Deeper in this house, outside our office, my children oscilate between play and joy and screaming at each other. The nanny has arrived earlier than usual so they are both joyful and screaming. The nanny is early because my wife is off for the weekend and headed to the airport at nearly the same time I’m dropping some of the kids off at school. We needed a wee bit of overlap today and tomorrow. We got it.
Of course this single parenting weekend of mine is the reason I’ll be half-past useless on 1000 Days for this and the next four.
223 words on day 510
“Planning?” Roundmartin asked back in the same tone you might question someone just now calling you a motherfucker. Then he went mellow again accepting his fate. “Planning? Planning. Scheming even I suppose. If you could call what I’ve been up to planning certainly you could call it scheming? And if you called it—this—scheming you might as well come right out and call me the bad guy. That’s where you’ve set me in your story. In your plans,” he paused to slather the bit in the original motherfucker tone, “Isn’t it Gane. Isn’t it Holy Man?”
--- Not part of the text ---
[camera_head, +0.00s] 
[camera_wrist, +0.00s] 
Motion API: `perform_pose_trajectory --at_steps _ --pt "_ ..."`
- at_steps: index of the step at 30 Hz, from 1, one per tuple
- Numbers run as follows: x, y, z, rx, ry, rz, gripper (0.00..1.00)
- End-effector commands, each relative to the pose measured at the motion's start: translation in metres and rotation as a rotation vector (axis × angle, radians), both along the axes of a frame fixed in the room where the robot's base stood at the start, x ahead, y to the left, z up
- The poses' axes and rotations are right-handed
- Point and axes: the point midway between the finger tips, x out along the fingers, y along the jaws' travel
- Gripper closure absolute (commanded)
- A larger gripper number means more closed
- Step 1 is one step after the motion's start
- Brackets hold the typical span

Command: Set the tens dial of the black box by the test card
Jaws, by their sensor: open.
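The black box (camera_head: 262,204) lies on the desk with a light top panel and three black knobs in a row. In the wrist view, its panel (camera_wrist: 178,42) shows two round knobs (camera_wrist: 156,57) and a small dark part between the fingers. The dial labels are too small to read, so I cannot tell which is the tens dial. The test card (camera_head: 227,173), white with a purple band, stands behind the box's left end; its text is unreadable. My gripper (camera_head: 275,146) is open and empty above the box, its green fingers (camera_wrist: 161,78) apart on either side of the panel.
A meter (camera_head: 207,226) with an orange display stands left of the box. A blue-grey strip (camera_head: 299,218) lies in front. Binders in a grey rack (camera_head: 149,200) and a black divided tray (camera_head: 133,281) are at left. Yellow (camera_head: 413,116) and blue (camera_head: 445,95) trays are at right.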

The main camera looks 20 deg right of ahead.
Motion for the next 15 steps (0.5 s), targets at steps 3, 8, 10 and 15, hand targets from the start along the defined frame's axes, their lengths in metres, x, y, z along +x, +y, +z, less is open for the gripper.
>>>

Gane said nothing. Charming didn’t hesitate, “You burnt all of this out looking for me. You killed all these people. My friends. Just to find me. And you couldn’t even do that. Well here I am.” Her Song encompassing gesture sagged but then angered back up to a chest pointing accusation.
“Nice manners.” Roundmartin never looked at Charming he continued stared at Brother Gane. “You might inform her that we like to play this game with a bit more…I don’t know…finesse? I’d have hoped you’d have brought her up better. When one entrusts his baby girl to the care of another they develop…expectations. You know?”
209 words on day 509
This escape from The Song scene continues to brainworm me. I think it’s my first plot point according to the structure I’m conforming to during the construction of this story.
The mobile nature of the scene gives me several locations to work through. The need for there to be questions later on gives me need to be careful how I write and what I include. Ultimately the flight from The Song is genuine, but I need enough uncertainty that Charming can later doubt her experience.
Maybe doubting the truth is typical for her. This seems like reasonably likely accompaniment to her difficulty fitting in to new places; her desires to please people or show off. There’s a good pattern. She keeps her head down hoping to be accepted for herself then when she’s not—or feels she’s not—she acts out or shows off. That gives me a nice ebb and flow to work with.
Back on scene…
This scene is split in two parts: first, the Mayor chatting with Gane regarding what will likely happen with Charming and Gane’s escape planning; second, Charming deciding to go with Gane and finally her being abandoned on the edge of the Benhá River. My purpose is to split Charming from The Song when she might not have otherwise left. I have to give the circumstances just enough uncertainty that Charming can interpret them differently as needed. This is the first (near) direct attack by the opposition on Charming, so I need a motivating reason and a mechanism to exert that force remotely but not precisely.
I also need to have a place for Gane’s experiences after he leave Charming. A minor plot action revealed to Charming later. Potentially I can have the imprecise nature of the attack be interpretable as an attack on Gane or both he and her. Hmmmm. Ze plot, she thickens.
314 words on day 508
I’ve got Benhá crammed in my tooth like Heath bar crumbs. What follows will hopefully cross between ignoring it and picking it out with my nails. And not be too interrupted with parenting.
Charming awoke in the thinning mist of the riverbank fog. Darnday willows occluded her view of the water but not the stink of dead fish and clay. A sleepy memory of several flits passing over in the night reminded her where she was and why. She crawled to her knees careful of the snapped willows that had been her bed. The thick brush felt safe so instinctively she stayed low while she wriggled down her skirt and peed.
“Just back from the edge. Where the willows is high. There. Right there.” Charming’s guts seized and her blood beat against her eardrums. Had the voice come from behind her or in front? It was close. She leaned forward to hook her thumbs in her panties. Whatever happened next it wouldn’t happen with her skirt down. The put-pat idle of a fanboat helped her gauge the distance—too close to sneak off unseen.
Charming put her knees to the ground and eased on her skirt.
“I don’t see nothing up here son.” The humidity and flat of the river carried an older voice directly to her ears.
“Put on the spot?” the first voice asked.
“Sure, sure. See for yourself.” A cone of mist to her right became opaque. Unsearchable.
“Oh.” Charming heard the light click off.
“Roundmartin isn’t paying us to be stupid. Now you’re not…so stupid.”
“Ha ha. Thanks. Up or Out?”
“Your choice.” The fanboat revved and came out of the mist straight at her. It rounded in a tight circle and headed Up. The wake pushed water up the bank but not all the way to her toes.
311 words on day 507
Because I’m working on plot this weekend I’m having trouble deciding how best to write and make it count.
I’ve always felt I had a knack for picking out character names. Fortunately I’ve not got any kind of medium in which to score them to find out if I’m full of crap. Benhá’s protagonist’s name just sprung to mind. A warm—and belated—welcome goes out to the young Miss Charming Venda.
Tourists came to The Song mid-week and left once their hangovers wore off on Saturday. Sundays Charming assembled her booth in the corner and stacked the card table with her hand crafted t-shirts. No money came of it, but it keeps the six other soulless days when she sold keychains, pens, and plush fish for Mrs. Nardi in check. This day the [boothmaster] pipes off-world xKreem through the speakers instead of looping those 20 year old Rivered pop songs like she does for the tourists.